§ **WORK INSTRUCTIONS**
Set down exactly the first line of the entries and every line after it, through the line with "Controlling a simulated".

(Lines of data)
----------

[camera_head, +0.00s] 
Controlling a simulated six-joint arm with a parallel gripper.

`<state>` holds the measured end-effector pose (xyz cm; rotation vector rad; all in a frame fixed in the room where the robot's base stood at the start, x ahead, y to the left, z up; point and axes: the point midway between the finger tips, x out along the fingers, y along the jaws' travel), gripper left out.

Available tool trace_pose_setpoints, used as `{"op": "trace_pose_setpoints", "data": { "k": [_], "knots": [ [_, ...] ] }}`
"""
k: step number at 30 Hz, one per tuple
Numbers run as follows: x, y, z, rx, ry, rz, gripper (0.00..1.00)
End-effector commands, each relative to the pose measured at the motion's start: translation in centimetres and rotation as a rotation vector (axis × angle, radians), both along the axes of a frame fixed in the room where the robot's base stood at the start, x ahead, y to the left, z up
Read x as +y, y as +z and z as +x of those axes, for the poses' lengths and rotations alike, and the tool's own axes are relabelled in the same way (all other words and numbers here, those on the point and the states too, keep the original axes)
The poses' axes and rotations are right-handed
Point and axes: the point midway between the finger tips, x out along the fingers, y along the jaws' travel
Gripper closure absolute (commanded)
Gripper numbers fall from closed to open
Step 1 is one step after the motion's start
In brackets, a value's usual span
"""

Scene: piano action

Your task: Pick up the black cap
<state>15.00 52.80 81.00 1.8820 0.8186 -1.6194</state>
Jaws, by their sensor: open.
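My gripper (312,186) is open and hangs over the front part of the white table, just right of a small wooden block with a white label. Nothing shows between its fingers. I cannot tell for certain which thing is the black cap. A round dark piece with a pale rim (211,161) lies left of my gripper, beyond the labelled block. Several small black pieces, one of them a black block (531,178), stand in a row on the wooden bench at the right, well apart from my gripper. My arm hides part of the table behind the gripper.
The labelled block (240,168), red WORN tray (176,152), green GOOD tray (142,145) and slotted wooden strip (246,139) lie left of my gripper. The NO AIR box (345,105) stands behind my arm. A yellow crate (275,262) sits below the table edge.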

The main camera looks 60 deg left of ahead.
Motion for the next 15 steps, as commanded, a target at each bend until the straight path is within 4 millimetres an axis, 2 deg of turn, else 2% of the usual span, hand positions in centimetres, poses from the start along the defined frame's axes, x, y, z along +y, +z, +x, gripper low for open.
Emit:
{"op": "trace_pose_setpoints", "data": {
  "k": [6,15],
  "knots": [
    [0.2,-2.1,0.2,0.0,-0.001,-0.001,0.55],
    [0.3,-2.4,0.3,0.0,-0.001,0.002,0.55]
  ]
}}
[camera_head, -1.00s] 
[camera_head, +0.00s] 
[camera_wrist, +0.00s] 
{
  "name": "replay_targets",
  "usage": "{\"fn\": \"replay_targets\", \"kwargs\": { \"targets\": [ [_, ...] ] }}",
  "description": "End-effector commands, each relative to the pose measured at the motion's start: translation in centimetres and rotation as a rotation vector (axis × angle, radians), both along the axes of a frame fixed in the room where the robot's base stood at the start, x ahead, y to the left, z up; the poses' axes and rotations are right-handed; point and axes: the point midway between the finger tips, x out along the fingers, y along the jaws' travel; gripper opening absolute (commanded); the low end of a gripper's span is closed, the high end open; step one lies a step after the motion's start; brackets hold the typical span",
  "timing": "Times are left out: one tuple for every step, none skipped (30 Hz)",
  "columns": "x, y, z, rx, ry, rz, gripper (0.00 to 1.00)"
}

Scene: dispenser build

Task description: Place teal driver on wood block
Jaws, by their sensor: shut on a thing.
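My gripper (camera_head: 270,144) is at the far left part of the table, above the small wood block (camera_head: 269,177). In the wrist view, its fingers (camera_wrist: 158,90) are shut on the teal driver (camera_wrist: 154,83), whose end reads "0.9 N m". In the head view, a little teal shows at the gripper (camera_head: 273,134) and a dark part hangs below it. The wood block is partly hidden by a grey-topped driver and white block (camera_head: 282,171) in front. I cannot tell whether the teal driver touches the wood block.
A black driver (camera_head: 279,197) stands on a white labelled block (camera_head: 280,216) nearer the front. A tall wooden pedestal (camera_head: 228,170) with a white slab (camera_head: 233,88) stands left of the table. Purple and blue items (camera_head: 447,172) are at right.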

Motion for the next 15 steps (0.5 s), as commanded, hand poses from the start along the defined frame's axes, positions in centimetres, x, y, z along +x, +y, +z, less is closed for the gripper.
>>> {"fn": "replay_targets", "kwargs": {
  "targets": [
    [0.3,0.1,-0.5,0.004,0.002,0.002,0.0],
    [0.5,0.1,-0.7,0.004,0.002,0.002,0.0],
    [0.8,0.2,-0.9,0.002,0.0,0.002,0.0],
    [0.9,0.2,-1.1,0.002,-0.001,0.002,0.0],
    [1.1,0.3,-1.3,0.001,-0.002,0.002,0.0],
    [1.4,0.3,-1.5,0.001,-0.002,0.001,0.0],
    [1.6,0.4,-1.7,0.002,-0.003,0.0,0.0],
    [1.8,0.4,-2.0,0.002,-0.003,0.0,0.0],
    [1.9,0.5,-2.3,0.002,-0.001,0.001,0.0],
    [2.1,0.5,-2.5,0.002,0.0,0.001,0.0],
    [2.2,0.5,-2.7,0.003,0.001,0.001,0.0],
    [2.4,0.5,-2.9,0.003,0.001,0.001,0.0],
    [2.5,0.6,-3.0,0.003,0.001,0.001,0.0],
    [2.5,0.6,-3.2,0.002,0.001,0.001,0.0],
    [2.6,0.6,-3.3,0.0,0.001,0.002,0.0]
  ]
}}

----------

§ **ANSWER TO THE PROBLEM**
[camera_head, +0.00s] 
Controlling a simulated six-joint arm with a parallel gripper.

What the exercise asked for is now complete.